▶ _WORK TO COMPLETE_: Write out the material exactly, without any of its pictures.
* * * * *
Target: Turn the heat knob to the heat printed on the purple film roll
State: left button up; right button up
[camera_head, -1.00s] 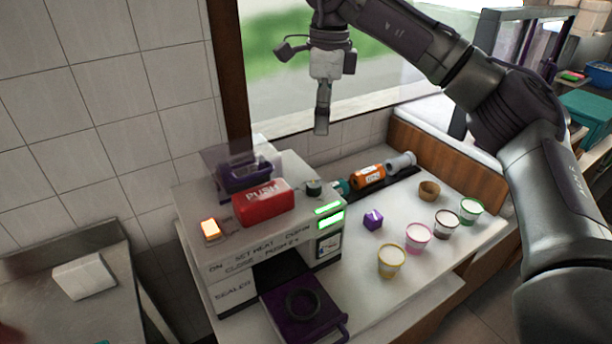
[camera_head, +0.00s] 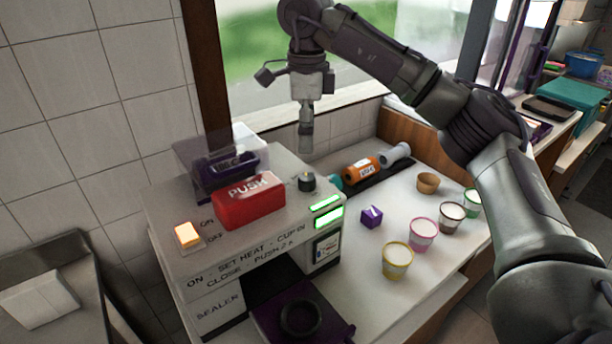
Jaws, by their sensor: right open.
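The heat knob (camera_head: 307,182) is a small dark knob on top of the white sealer (camera_head: 215,308), right of the red PUSH block. My right gripper (camera_head: 306,148) points down just above and behind the knob, apart from it as far as I can tell. It is open and empty, seen side-on. A purple roll-like part (camera_head: 226,165), which seems to be the purple film roll, sits at the back of the sealer top under a clear cover. I cannot read any heat on it. Two green displays (camera_head: 327,206) glow on the sealer's right; their text is unreadable. My left gripper is out of view.
The red PUSH block (camera_head: 249,202) and lit orange switch (camera_head: 187,235) stand left of the knob. An orange roll (camera_head: 361,168), a grey roll (camera_head: 396,153), a purple cube (camera_head: 371,216) and several cups (camera_head: 397,261) are at right. The window is close behind my gripper.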

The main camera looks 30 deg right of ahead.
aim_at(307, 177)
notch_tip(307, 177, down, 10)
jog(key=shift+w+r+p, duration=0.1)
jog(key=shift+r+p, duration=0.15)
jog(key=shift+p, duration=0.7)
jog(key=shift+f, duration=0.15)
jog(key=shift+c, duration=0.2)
* * * * *
▶ _COMPLETE ANSWER_:
Target: Turn the heat knob to the heat printed on the purple film roll
State: left button up; right button up
[camera_head, -1.00s] 
[camera_head, +0.00s] 
Jaws, by their sensor: right open.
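The heat knob (camera_head: 307,182) is a small dark knob on top of the white sealer (camera_head: 215,308), right of the red PUSH block. My right gripper (camera_head: 306,148) points down just above and behind the knob, apart from it as far as I can tell. It is open and empty, seen side-on. A purple roll-like part (camera_head: 226,165), which seems to be the purple film roll, sits at the back of the sealer top under a clear cover. I cannot read any heat on it. Two green displays (camera_head: 327,206) glow on the sealer's right; their text is unreadable. My left gripper is out of view.
The red PUSH block (camera_head: 249,202) and lit orange switch (camera_head: 187,235) stand left of the knob. An orange roll (camera_head: 361,168), a grey roll (camera_head: 396,153), a purple cube (camera_head: 371,216) and several cups (camera_head: 397,261) are at right. The window is close behind my gripper.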

The main camera looks 30 deg right of ahead.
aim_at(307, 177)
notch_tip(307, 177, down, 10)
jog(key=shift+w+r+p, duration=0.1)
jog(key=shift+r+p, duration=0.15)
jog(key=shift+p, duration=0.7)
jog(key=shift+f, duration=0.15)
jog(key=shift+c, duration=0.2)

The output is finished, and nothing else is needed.